Naturally my female friends did not understand this and thought it was pretty darn creepy.
Why would they think it creepy? That is a pretty normal thing for people to do
[Psychologist Robert] Sternberg maintains in his article "Love Stories" (1996) that through the interaction of our personalities and the environment, we create stories about love, which we then try to fulfill. Various potential spouses fit these stories to a greater or lesser degree. According to Sternberg, marriages tend to last when the partners fulfill the roles they have created for themselves in their love stories
According to Sternberg, love is not just a single story. He has come up with 24 model stories but cautions there are probably many more. Two of Sternberg's stories are the "fantasy" story and the "gardening" story. The fantasy story is similar to a fairy tale. A woman who has a fantasy story expects her mate to be a "knight in shining armor" to protect her from danger [...]
But I did not think him a bad person for feeling the way he did.
I don't hold him responsible for his feelings. He's a bad person for thinking that's an okay way to see things.
Why would they think it creepy?
Because it is? The model is blatantly oppressive and reduces one party to a passive object. Whether it's normal or not, it's wrong. More or less, you and Strop have articulated exactly why desiring innocence probably means you're a bad person.
Anyway, I appreciate Nicho's clarification regarding the fluidity of values and how it is and isn't relevant to points. In general, demonstrating that values have changed before is not sufficient for demolishing a specific value judgement. I am not a relativist. Some of you might be, but really, I have more faith in you guys than that.

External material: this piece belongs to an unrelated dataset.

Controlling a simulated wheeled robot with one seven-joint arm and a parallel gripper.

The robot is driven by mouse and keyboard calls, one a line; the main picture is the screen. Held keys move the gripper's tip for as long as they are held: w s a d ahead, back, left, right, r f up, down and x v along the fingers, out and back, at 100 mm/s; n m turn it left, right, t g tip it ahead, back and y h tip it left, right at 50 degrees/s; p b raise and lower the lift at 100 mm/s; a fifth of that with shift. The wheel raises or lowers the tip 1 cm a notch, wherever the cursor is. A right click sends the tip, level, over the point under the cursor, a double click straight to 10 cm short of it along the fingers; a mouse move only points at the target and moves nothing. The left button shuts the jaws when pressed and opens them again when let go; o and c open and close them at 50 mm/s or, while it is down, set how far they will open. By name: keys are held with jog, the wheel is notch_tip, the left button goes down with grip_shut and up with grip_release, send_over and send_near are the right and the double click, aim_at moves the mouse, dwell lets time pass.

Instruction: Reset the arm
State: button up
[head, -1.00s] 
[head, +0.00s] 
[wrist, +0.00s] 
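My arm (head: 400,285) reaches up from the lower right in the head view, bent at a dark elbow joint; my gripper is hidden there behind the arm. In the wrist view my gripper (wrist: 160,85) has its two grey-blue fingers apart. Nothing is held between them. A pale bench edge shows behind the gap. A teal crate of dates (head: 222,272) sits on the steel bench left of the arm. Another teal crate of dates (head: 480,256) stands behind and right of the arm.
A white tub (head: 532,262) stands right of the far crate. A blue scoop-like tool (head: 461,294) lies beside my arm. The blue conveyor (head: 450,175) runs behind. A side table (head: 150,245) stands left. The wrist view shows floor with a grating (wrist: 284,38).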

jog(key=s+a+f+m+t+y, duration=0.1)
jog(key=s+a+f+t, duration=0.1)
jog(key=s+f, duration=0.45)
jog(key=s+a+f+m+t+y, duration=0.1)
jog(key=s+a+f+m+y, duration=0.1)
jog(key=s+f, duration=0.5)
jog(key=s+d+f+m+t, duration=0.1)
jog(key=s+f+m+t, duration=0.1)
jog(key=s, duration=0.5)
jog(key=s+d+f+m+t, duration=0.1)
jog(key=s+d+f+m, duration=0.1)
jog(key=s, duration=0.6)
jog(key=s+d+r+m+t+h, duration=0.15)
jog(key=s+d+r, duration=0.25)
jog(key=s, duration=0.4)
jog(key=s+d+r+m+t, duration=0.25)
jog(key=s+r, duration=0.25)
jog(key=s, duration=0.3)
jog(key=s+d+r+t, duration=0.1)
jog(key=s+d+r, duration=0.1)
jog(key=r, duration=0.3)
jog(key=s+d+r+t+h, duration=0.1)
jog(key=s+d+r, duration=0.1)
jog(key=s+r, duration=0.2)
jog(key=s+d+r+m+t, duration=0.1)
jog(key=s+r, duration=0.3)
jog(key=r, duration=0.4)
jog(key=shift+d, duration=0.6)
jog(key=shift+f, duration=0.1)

Anyway, I feel like I might have been a little harsh and unclear regarding 14/18 pairings. Allow me to clarify through analogy.

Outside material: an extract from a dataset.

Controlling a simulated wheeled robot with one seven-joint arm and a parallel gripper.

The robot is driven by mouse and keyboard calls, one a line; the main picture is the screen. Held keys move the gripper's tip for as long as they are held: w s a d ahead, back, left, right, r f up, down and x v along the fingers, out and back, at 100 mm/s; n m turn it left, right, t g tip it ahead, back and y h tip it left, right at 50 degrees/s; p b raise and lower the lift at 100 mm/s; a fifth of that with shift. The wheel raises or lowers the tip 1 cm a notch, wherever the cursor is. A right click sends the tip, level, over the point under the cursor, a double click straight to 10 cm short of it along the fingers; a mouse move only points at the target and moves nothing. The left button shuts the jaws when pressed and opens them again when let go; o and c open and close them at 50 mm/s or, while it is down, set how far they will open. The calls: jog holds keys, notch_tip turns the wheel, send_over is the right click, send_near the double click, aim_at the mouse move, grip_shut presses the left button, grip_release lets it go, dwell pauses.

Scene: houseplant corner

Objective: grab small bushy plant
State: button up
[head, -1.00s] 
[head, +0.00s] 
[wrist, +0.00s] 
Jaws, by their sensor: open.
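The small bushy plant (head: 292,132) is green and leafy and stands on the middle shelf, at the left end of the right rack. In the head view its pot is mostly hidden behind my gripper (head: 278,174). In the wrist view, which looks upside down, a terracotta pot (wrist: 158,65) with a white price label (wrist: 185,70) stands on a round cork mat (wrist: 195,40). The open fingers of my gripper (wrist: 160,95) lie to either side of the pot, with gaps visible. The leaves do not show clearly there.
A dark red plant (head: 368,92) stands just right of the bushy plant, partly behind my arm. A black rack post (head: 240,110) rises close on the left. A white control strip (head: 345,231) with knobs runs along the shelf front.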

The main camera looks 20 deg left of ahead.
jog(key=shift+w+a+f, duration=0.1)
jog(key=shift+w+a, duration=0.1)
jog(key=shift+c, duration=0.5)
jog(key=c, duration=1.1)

I'd compare it to a 25 year old dating a dog, except a dog is far more capable of providing informed consent on an equal playing field than a 14 year old. That type of age gap is, given normal levels of development, outsiders not included, not purely predatory simply because I think something requires either malicious intent or a degree of malice aforethought to be predatory. Some people really don't know any better. But that doesn't make it desirable in those situations. I just wouldn't hold it against them too much.
said conservative Chinese man is in some senses, fulfilling his social and family obligations/pressures?
He completely is, yes. This is the same guy who broke up with a previous girlfriend, it seems, purely because their parents did not like each other.
More or less, you and Strop have articulated exactly why desiring innocence probably means you're a bad person.
Now even I'm thinking that you're "robably" too rigid in your stance, unless you'd like to rephrase. In particular I'd like somebody to expand on Sternberg's narratives, because it's something I've been thinking about in the context of my own relationship. Passivity isn't necessarily a bad thing, to me, at least, it's just become a dirty word in the context of a population that knows even less about what it's talking about when it comes to relationships in this day and age, and Bella from Twilight.
except a dog is far more capable of providing informed consent on an equal playing field than a 14 year old
How old is the dog? lol
The social ramifications for a dog propositioning a person or consenting to a person appear to be somewhat different to the social ramifications for interactions between people, so...
He completely is, yes. This is the same guy who broke up with a previous girlfriend, it seems, purely because their parents did not like each other.
My parents didn't like the girl, nor did her parents like me, nor did they even like each other so they split us. Yes, such social ''ressures'' are alive and well! >>
I know this isn't the current topic, but here is a little advice to anybody wanting to get into a relationship. If the person you're interested in tells you that she/he doesn't deserve you, walk away. It isn't worth the pain.
Oh god, I have a plethora of stories ripe for this thread. I hope you don't mind that I'm not asking a question here, but you did explicitly state that this was the "general" relationship thread...
Anyway, so my ex- used to play pranks on me all the time. And I mean all the freaking time. Like, I would walk into the house to put some shoes on, only to find that she had plastered at least 50 chewed gums on the soles. (Okay, I exaggerate, but you get the point.) But seriously, I swear she would never run out of stuff. I literally and figuratively lived in a state of perpetual fear.
Anyway, I would never actually prank her back because a) I'm a nice guy and b) I seriously couldn't be bothered for the sheer amount of times she got me. So, lo and behold, the one time I do finally prank her back, she breaks up with me - and on april fools day as well. Uhm? To put things into perspective, all I did was the good ol' bucket on the ajar door trick - massive overreaction. But to tell you the truth, the breakup was totally worth the look on her face.
We're still friends. But she's stopped pranking me. Lol.
Let me rephrase. If the girl comes after you, and after ya'll commit to a relationship she tells you what I said above, walk away. It isn't a question of whether they like you. It's a question of when they'll hurt you.
To put things into perspective, all I did was the good ol' bucket on the ajar door trick - massive overreaction. But to tell you the truth, the breakup was totally worth the look on her face.
Left unchecked, that girl would have become a thoughtless ball-breaker, and you'll end up getting whipped.
I've changed since then though, to the point where I no longer develop emotional attachments to people.
My girlfriend and I are currently discussing whether the mostly detrimental effects of aborted early relationships undertaken during formative (and unstable) emotional periods have any net positive value in the development of a person... or whether it's better to preach restraint to avoid persistent maladaptive behaviours, such as abstaining from developing emotional attachments to people.
I knew a girl once who was spontaneous, quirky and charmingly funny. But only when she was drunk. She also seemed to really like me. But only when she was drunk. I should have known the signs immediately, but nonetheless discovered that hers was a lengthy history of dysfunctional country-town relationships in which she essentially became a sex toy and lost all sight of who she was as a person. I hadn't worked it out back then, but just today she reported that somebody else finally explained to her just how repressed she looked (when sober), and it all makes sense.
That's why I say, in this day and age, it seems more sensible to work out who you are before throwing yourself headlong into something you don't even know the meaning or value of.